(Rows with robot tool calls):
"""

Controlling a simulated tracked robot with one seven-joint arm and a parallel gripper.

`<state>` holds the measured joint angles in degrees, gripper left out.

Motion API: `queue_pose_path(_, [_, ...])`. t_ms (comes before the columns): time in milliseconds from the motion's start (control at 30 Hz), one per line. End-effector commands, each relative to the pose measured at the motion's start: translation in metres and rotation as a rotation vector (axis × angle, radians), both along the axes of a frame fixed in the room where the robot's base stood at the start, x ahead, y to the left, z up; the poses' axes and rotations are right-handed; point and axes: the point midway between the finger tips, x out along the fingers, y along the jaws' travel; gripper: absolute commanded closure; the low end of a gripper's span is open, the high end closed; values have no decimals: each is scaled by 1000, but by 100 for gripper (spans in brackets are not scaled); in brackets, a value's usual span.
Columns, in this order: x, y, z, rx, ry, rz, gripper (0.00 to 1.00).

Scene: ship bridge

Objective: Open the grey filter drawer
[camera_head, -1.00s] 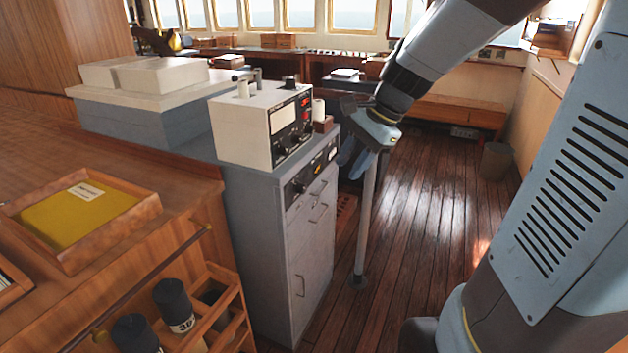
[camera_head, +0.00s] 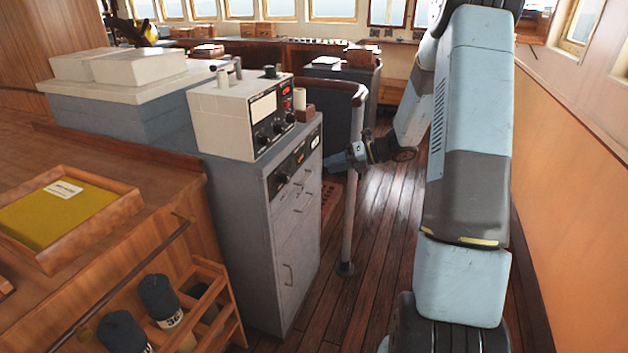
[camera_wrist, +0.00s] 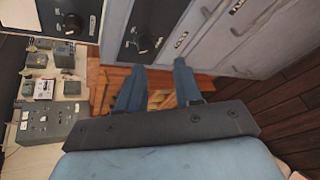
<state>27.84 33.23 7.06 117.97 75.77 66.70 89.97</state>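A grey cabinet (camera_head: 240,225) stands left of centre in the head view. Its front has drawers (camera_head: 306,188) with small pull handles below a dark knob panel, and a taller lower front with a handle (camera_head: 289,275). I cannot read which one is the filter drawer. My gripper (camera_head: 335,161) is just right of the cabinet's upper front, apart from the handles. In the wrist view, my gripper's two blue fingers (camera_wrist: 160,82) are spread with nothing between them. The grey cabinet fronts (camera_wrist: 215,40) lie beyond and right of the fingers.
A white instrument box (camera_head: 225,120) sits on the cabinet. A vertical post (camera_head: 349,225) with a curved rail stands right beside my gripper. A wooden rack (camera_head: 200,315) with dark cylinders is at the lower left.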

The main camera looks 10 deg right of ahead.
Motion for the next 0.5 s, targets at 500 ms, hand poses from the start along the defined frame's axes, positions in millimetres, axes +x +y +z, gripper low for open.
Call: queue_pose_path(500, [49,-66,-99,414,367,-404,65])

"""
"""

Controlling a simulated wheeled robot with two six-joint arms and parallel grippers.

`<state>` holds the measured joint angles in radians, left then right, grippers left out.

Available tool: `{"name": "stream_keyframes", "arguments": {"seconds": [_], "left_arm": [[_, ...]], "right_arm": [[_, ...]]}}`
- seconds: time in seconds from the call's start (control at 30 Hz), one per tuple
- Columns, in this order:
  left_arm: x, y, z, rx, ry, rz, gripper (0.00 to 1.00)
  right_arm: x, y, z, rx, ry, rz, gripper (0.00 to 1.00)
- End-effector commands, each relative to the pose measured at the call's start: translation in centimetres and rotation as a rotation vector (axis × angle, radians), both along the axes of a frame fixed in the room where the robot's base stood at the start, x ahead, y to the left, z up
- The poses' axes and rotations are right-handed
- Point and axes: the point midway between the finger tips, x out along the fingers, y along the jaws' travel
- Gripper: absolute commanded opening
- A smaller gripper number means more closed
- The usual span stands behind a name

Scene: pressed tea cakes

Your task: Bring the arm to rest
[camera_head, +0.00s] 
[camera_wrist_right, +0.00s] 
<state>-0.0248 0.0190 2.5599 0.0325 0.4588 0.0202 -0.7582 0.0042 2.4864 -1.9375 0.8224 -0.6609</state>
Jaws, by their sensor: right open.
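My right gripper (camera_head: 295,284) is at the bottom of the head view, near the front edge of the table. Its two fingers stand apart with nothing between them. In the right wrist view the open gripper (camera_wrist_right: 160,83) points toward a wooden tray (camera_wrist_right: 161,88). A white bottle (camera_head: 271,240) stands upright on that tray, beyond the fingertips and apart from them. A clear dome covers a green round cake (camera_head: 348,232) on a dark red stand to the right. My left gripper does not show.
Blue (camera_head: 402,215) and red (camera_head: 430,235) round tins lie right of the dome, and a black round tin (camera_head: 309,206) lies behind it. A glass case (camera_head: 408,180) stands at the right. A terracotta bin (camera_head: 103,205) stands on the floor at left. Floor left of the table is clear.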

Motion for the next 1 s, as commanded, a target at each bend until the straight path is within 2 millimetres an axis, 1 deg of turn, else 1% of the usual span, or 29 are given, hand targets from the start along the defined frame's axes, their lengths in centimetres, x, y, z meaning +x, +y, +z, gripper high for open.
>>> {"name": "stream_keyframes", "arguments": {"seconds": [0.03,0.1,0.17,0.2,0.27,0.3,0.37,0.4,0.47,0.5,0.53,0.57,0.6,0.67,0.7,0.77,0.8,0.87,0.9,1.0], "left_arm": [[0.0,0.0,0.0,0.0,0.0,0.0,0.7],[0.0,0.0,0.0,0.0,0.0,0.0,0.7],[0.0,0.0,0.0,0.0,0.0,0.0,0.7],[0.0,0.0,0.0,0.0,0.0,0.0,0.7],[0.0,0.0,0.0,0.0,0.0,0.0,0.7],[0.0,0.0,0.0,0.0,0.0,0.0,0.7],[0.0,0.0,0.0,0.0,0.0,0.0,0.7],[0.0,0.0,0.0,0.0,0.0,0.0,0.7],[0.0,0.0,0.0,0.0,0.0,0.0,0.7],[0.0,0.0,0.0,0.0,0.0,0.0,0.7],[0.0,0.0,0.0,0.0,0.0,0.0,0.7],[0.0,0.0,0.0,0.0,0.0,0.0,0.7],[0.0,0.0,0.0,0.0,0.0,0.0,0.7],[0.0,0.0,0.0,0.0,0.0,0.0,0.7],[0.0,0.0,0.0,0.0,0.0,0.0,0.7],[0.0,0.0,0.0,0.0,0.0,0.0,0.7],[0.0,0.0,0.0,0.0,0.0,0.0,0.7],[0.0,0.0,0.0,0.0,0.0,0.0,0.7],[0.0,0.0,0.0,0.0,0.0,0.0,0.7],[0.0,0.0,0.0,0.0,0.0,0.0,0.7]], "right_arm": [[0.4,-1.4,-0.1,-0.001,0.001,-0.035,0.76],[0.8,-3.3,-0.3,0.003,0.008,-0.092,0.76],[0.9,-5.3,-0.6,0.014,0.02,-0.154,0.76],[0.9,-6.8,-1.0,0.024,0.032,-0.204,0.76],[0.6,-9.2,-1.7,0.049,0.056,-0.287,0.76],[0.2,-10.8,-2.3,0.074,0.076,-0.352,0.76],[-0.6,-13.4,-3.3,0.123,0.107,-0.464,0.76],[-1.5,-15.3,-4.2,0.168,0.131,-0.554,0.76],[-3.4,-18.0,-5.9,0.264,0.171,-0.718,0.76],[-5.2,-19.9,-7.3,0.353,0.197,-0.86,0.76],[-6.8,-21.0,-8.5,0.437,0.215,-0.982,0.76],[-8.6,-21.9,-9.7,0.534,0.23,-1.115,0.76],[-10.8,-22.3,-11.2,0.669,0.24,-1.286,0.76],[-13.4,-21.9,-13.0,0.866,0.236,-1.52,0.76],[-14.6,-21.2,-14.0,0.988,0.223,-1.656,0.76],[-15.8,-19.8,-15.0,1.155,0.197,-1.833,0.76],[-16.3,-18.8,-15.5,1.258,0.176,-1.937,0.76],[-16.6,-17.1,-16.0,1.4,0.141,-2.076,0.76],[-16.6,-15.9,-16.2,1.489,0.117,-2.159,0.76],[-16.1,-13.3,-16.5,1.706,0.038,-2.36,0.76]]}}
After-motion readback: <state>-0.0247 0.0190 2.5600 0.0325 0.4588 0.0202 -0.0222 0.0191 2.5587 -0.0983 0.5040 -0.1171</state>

"""

(What is expected): Pull out each line holding the string "commanded".

(Reply):
Motion API: `queue_pose_path(_, [_, ...])`. t_ms (comes before the columns): time in milliseconds from the motion's start (control at 30 Hz), one per line. End-effector commands, each relative to the pose measured at the motion's start: translation in metres and rotation as a rotation vector (axis × angle, radians), both along the axes of a frame fixed in the room where the robot's base stood at the start, x ahead, y to the left, z up; the poses' axes and rotations are right-handed; point and axes: the point midway between the finger tips, x out along the fingers, y along the jaws' travel; gripper: absolute commanded closure; the low end of a gripper's span is open, the high end closed; values have no decimals: each is scaled by 1000, but by 100 for gripper (spans in brackets are not scaled); in brackets, a value's usual span.
- Gripper: absolute commanded opening
Motion for the next 1 s, as commanded, a target at each bend until the straight path is within 2 millimetres an axis, 1 deg of turn, else 1% of the usual span, or 29 are given, hand targets from the start along the defined frame's axes, their lengths in centimetres, x, y, z meaning +x, +y, +z, gripper high for open.

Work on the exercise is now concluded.